Peña’s visit gave Paraguay a rare presidential platform in the Philippines. For Manila, the ceremony offered a chance to show that its foreign policy push extends beyond long-standing partners in Asia and the West.
The agreement could also reduce friction for smaller business missions that often avoid long-haul exploratory trips when visas add cost or delay. Direct travel without a prior visa can make short commercial visits easier to schedule.
Tourism officials in both countries also stand to gain a simpler pitch. A reciprocal waiver for ordinary passports turns what had been a narrow exemption into a clearer rule travelers can understand without checking for one-sided exceptions.
Ordinary passports are the center of the agreement’s scope. The ceremony highlighted ordinary citizens rather than special categories of travelers.

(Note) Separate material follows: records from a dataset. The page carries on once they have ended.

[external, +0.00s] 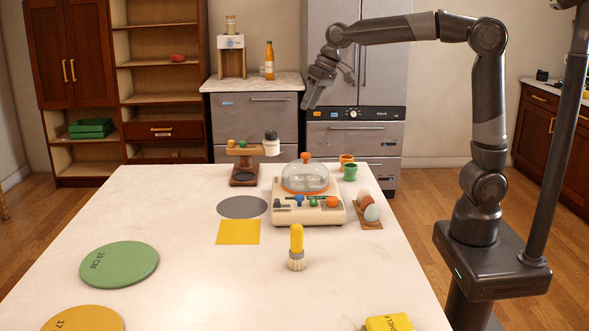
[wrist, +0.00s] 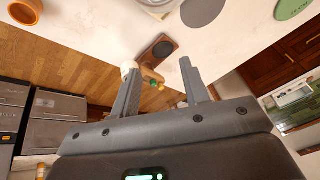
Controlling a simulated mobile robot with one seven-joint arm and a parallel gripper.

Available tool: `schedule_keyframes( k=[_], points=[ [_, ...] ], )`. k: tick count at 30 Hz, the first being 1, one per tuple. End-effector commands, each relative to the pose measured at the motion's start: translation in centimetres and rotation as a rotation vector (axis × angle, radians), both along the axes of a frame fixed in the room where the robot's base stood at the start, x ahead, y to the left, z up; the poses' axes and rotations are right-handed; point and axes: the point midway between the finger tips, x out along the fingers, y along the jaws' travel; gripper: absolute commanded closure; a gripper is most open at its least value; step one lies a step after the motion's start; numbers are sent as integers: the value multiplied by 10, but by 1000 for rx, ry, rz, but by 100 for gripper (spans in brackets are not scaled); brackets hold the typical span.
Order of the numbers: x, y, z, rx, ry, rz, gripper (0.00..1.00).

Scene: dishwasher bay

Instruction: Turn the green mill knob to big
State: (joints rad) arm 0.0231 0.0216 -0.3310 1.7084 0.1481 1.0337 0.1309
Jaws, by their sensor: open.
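A white jar with a dark top (external: 271,144) is at the crossbar's right end. My gripper (external: 318,88) is open and empty, raised in the air beyond and to the right of the stand. In the wrist view the stand (wrist: 150,58) and its green knob (wrist: 161,87) show between the open fingers, well apart from them. The size markings by the knob cannot be read.
A cream egg cooker (external: 285,215) with a domed lid and several coloured controls, one green (external: 313,203), stands right of the stand. Eggs (external: 370,208), cups (external: 350,172) and a yellow brush (external: 296,245) are nearby. The table's left part is partly clear.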

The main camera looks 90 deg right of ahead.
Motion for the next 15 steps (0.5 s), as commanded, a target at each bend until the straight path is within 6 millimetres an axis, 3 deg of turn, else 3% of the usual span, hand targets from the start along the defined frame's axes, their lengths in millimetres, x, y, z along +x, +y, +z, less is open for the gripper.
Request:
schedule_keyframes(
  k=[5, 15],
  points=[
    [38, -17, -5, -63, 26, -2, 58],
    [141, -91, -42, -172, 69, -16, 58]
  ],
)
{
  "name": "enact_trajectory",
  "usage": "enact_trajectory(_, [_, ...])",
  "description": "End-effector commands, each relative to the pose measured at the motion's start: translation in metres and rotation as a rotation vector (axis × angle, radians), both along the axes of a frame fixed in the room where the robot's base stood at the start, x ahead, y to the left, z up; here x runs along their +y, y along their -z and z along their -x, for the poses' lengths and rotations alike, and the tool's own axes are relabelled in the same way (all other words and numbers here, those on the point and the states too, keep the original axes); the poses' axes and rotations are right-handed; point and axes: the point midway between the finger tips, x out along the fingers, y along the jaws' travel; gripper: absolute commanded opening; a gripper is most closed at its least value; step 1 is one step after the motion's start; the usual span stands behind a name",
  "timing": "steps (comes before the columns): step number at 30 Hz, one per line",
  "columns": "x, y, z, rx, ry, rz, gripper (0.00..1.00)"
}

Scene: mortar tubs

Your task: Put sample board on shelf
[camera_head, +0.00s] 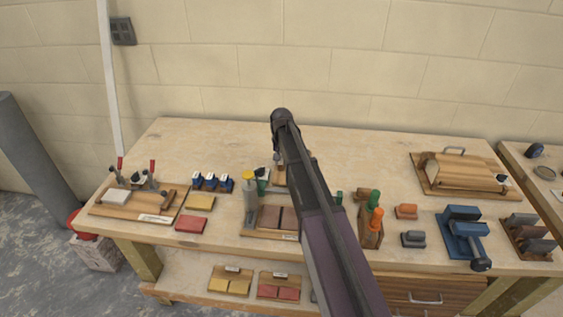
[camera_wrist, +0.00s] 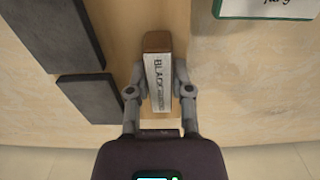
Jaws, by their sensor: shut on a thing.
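In the wrist view my gripper (camera_wrist: 160,91) is shut on a brown block with a white label reading "BLACK" (camera_wrist: 158,70). The block is on the tan sample board (camera_wrist: 124,45), which bears dark grey slabs (camera_wrist: 63,33) at left. In the head view my arm hides most of the gripper and this board; a bit of wood (camera_head: 279,179) shows beside the arm. The shelf (camera_head: 190,264) is under the bench top. It holds a board with yellow tiles (camera_head: 230,286) and one with red tiles (camera_head: 279,292).
On the bench (camera_head: 340,147) a board with brown and dark tiles (camera_head: 269,217) lies near the front edge. A yellow-topped bottle (camera_head: 250,190), orange-handled tools (camera_head: 376,220) and a blue tool (camera_head: 463,230) stand around. Drawers (camera_head: 425,292) are at lower right. The back of the bench is clear.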

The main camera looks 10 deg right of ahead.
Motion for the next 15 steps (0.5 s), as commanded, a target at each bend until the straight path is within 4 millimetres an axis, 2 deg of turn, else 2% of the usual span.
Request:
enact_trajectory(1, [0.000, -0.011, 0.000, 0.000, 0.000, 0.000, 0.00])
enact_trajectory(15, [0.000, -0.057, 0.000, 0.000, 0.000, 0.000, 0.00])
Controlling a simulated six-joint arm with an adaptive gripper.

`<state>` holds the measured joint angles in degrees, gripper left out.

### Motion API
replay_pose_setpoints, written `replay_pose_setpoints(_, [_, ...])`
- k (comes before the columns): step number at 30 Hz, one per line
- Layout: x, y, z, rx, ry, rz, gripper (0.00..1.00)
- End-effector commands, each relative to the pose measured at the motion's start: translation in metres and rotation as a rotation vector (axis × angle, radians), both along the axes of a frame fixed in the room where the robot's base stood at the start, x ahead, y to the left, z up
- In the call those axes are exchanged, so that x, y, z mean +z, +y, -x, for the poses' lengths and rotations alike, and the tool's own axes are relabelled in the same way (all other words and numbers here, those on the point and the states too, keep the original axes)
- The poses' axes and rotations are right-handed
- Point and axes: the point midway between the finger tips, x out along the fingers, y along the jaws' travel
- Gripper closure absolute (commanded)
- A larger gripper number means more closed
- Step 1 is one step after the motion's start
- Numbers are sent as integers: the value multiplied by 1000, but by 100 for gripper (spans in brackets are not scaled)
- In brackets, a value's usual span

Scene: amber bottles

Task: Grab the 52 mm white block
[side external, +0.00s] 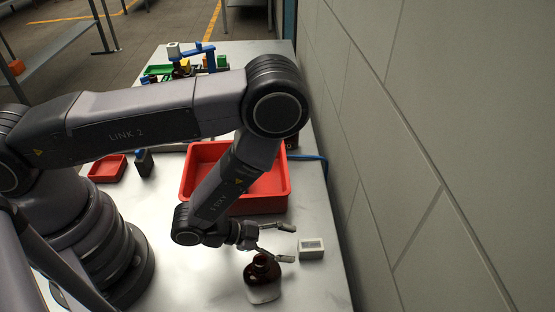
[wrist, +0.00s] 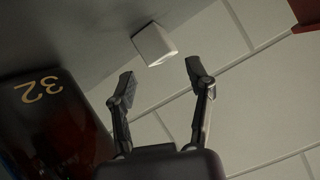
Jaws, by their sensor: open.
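The white block (side external: 311,248) sits on the pale table near its right edge, with a small grey mark on its upper part. My gripper (side external: 289,243) is open, its two fingers spread and pointing at the block from the left. The block is just beyond the fingertips, not between them. In the wrist view the block (wrist: 154,45) shows ahead of the open gripper (wrist: 160,75), roughly in line with the gap. Nothing is held.
An amber bottle (side external: 262,278) stands close beside the near finger. A dark reddish-brown surface marked 32 (wrist: 45,120) fills the wrist view's left. A large red bin (side external: 283,193) stands behind my wrist, and a small red tray (side external: 107,168) farther left. The wall is right.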

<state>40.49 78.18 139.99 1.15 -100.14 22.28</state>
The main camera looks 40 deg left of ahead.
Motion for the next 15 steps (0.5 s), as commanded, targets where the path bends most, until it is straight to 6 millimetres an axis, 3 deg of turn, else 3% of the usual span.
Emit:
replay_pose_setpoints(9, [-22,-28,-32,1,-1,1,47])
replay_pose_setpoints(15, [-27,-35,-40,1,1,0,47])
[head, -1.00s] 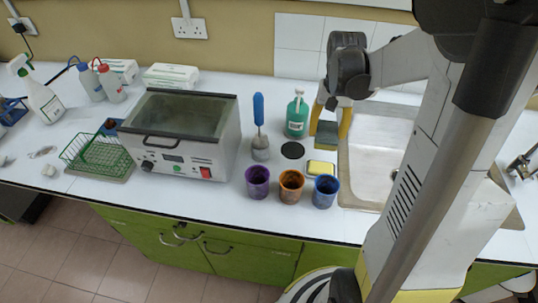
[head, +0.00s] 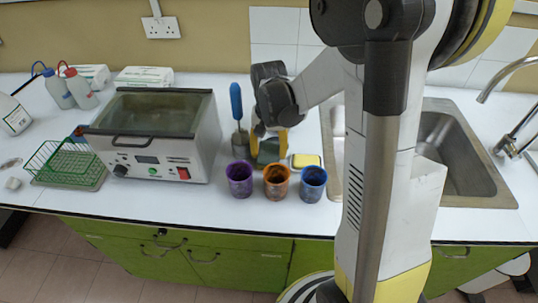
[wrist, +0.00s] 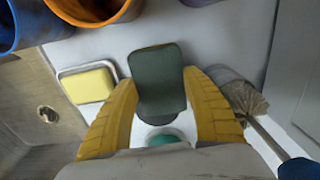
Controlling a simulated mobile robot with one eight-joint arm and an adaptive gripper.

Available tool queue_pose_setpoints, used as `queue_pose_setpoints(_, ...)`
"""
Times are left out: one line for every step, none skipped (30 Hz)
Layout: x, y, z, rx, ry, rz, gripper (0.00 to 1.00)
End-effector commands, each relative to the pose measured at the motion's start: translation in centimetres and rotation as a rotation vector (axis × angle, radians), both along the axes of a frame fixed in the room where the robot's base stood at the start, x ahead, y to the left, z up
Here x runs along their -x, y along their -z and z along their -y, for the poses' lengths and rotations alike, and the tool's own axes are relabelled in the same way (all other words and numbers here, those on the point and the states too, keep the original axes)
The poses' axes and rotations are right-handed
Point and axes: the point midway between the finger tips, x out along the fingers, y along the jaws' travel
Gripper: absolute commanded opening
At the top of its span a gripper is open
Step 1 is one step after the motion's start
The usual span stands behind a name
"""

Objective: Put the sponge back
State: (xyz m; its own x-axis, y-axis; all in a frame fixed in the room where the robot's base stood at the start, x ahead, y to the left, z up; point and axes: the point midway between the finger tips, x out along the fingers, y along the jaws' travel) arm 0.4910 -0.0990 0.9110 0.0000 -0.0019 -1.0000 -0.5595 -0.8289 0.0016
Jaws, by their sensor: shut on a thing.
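My gripper (head: 268,146) has its yellow fingers shut on a dark green, flat block, which I take to be the sponge (wrist: 158,78). In the head view the sponge (head: 268,154) hangs between the fingers, behind the orange cup and left of the yellow block. A yellow block (wrist: 89,86) lies in a small metal-rimmed dish (wrist: 112,66) beside the gripper. I cannot tell the sponge's exact height above the counter.
Purple (head: 240,180), orange (head: 276,183) and blue (head: 313,185) cups stand along the counter front. A blue-handled brush (head: 237,105) stands left of my gripper, beside the metal bath (head: 160,130). The sink (head: 450,150) is at the right. A green bottle (wrist: 163,139) is mostly hidden.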

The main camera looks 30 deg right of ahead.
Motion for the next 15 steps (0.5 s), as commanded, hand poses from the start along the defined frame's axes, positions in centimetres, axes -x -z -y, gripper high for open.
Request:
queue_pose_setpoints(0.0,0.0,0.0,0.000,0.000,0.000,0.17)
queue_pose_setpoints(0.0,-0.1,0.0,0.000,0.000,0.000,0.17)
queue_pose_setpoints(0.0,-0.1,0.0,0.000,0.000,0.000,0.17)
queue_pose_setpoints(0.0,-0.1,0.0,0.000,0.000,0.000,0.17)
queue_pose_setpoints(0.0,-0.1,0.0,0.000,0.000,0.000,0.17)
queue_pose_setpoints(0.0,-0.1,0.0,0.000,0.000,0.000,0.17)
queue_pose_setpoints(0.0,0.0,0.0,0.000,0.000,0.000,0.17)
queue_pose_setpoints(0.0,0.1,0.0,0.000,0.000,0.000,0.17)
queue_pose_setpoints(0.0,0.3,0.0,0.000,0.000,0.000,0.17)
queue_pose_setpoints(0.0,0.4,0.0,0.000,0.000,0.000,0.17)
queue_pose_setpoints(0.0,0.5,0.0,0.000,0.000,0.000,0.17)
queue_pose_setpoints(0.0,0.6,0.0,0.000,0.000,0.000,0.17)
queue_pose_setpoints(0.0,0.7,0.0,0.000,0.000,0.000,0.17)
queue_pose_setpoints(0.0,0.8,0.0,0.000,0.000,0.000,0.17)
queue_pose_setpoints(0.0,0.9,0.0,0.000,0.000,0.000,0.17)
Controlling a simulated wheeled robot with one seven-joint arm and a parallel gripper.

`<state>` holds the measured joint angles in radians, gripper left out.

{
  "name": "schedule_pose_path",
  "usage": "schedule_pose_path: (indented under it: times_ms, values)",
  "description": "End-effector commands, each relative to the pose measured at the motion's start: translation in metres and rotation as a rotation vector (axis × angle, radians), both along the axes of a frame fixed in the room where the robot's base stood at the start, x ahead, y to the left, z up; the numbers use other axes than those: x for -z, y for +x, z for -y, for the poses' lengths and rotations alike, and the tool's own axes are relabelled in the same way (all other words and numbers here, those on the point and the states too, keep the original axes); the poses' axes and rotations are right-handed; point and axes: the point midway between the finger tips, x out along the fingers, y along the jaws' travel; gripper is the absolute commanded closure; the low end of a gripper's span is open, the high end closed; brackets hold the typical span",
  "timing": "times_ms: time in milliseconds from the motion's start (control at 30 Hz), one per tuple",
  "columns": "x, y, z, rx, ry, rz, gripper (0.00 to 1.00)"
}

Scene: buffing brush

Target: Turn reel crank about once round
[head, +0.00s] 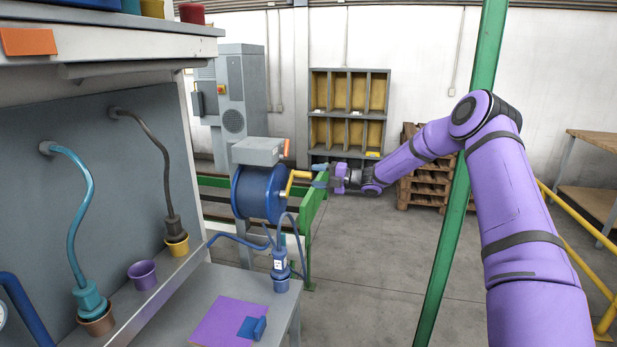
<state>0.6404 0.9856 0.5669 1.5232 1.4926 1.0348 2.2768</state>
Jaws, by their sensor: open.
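The blue reel (252,193) stands left of the picture's middle in the head view, beneath a grey box (258,150). Its yellow crank (291,184) sticks out on the right side, with the handle end pointing right. My gripper (319,176) is open, reaching in from the right at the handle's end. One finger shows above the handle's level and one below. I cannot tell whether the handle end is between the fingers or just short of them, or whether they touch it.
A blue hose runs from the reel area to a blue nozzle (280,262) on the grey bench (268,287). A green post (447,244) stands near my arm. Open floor (370,270) lies right of the bench.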

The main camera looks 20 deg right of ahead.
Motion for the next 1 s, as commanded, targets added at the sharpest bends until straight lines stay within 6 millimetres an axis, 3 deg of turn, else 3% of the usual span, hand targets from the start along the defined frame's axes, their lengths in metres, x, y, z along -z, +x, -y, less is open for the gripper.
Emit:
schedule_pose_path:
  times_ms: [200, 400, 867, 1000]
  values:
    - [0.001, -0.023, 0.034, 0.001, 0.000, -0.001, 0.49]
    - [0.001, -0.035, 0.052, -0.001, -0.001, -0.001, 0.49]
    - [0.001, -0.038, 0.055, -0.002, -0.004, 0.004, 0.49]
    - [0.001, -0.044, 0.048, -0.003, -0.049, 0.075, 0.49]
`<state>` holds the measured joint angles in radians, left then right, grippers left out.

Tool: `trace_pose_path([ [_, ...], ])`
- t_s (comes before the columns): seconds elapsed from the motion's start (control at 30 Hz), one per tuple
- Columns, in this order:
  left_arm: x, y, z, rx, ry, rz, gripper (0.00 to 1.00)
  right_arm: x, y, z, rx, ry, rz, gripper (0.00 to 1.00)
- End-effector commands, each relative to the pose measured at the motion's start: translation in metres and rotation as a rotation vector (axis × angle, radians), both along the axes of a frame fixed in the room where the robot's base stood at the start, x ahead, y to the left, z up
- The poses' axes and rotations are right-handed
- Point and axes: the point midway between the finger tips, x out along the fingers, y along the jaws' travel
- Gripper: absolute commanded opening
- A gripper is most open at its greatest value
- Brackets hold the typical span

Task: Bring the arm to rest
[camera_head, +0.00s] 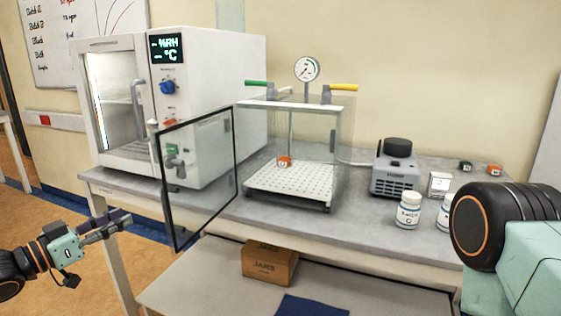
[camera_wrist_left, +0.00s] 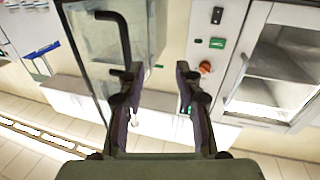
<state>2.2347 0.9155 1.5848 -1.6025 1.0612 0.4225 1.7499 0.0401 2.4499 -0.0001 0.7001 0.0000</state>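My left gripper (camera_head: 106,222) is at the far left in the head view, out in front of the bench and apart from everything. In the left wrist view my left gripper (camera_wrist_left: 155,88) shows two dark fingers spread apart with nothing between them. In the head view part of my right arm (camera_head: 505,225) shows large at the right edge, but its gripper is out of view.
A glass chamber (camera_head: 325,150) stands on the grey bench (camera_head: 340,220) with its framed door (camera_head: 200,170) swung out over the front edge. A white climate cabinet (camera_head: 215,90) stands left. A pump (camera_head: 395,172) and bottles (camera_head: 407,211) stand right. A carton (camera_head: 270,264) sits below.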

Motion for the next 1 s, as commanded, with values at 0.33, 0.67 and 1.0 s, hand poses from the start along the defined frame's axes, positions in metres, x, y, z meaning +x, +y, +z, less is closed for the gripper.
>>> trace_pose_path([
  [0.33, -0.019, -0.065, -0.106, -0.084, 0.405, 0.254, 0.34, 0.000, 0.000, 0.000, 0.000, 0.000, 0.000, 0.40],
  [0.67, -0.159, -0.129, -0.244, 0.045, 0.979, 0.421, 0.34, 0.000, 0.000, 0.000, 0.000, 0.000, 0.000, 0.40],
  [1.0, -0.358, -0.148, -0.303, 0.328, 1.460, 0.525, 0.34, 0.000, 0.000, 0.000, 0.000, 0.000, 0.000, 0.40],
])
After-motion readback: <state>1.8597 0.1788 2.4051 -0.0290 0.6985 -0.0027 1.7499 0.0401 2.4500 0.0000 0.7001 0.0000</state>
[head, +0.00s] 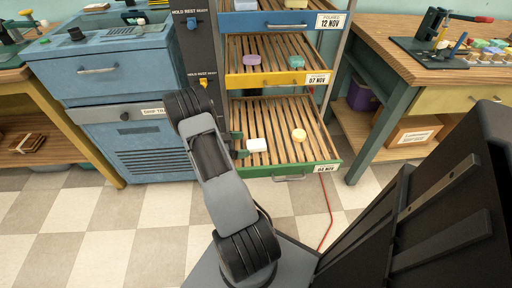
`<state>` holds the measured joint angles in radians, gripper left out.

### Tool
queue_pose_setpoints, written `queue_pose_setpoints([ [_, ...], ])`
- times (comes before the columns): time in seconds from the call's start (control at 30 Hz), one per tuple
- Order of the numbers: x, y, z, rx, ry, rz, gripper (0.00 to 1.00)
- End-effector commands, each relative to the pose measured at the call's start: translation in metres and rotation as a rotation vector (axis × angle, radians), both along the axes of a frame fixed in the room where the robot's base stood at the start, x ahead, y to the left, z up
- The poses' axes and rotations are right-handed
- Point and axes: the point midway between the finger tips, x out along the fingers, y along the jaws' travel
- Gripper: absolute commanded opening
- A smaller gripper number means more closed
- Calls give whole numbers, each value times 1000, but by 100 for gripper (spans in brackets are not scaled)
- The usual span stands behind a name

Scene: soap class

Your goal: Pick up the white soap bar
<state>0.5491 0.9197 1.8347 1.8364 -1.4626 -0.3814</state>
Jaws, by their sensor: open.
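The white soap bar (257,145) lies on the slatted wooden bottom of the lowest pulled-out drawer, the one with the green front (262,171). My gripper (242,145) is open at the left of the bar. Its two green fingers show beyond my arm, one farther back and one nearer the front. The bar's left end is close to the fingertips; I cannot tell whether it is between them or touching. The rest of the gripper is hidden behind my arm.
The yellow-front drawer (280,79) above holds a purple soap (251,58) and a green soap (296,62). A blue cabinet (120,90) stands left, a wooden bench (410,45) right.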

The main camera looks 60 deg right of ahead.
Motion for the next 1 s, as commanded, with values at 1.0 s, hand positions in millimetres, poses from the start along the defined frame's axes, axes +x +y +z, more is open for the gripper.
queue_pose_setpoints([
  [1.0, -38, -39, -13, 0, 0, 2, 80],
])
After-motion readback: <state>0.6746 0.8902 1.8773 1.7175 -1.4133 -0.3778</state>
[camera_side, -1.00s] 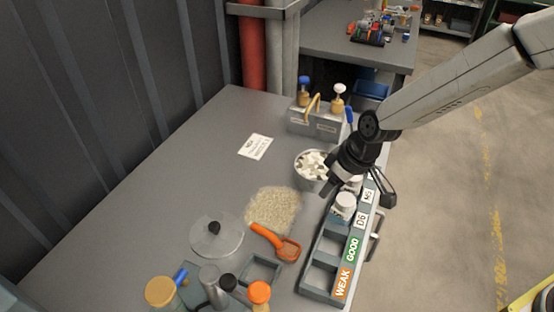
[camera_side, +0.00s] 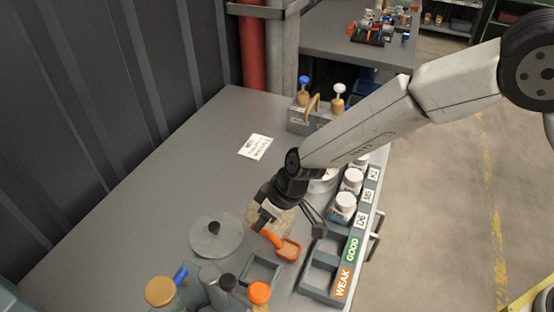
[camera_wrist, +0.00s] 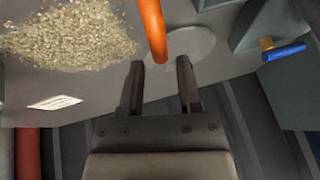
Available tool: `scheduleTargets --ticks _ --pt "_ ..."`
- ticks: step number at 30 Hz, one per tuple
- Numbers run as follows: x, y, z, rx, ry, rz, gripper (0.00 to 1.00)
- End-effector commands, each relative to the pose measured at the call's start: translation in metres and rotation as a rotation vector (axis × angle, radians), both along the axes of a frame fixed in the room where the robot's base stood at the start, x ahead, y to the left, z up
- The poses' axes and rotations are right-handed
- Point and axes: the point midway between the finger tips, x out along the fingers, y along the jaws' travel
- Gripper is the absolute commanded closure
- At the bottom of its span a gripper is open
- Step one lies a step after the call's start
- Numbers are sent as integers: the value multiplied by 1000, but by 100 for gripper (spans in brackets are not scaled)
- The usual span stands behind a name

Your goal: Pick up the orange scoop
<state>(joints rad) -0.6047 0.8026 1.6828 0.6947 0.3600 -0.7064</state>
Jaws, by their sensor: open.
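The orange scoop (camera_side: 289,252) lies on the table beside the pile of pale granules, its handle pointing back left. My gripper (camera_side: 287,220) is just above the handle end in the side view, pointing down, and partly covers the granules. In the wrist view, the orange handle (camera_wrist: 151,26) comes down from the top edge, and its end lies in line with the gap between the fingertips of my gripper (camera_wrist: 160,68). The fingers are apart with nothing between them gripped. The scoop's head is out of the wrist view.
The granule pile (camera_wrist: 75,35) is left of the handle. A clear round lid (camera_side: 212,240) lies to the left. A rack (camera_side: 318,285) with white-capped jars and WEAK and GOOD labels stands at right. The table's back left is clear.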

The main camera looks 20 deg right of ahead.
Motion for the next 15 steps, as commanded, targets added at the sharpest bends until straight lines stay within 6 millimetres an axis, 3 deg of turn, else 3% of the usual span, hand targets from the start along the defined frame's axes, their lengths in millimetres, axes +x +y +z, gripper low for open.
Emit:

Marcos’ office outlined the visit in a press statement on the state visit, while U.S. immigration agencies continue to publish separate material through the [USCIS Newsroom](https://www.uscis.gov/newsroom). Those tracks run in parallel, with one focused on bilateral diplomacy and the other on U.S. screening and asylum policy.
Monday’s signing leaves the Philippines and Paraguay with a formal travel accord that both governments cast as a platform for broader ties. In a relationship that has existed since 1962 but rarely drawn much public attention, the first Paraguayan presidential visit to Manila produced a concrete change: visa-free entry for holders of ordinary passports traveling between the two countries.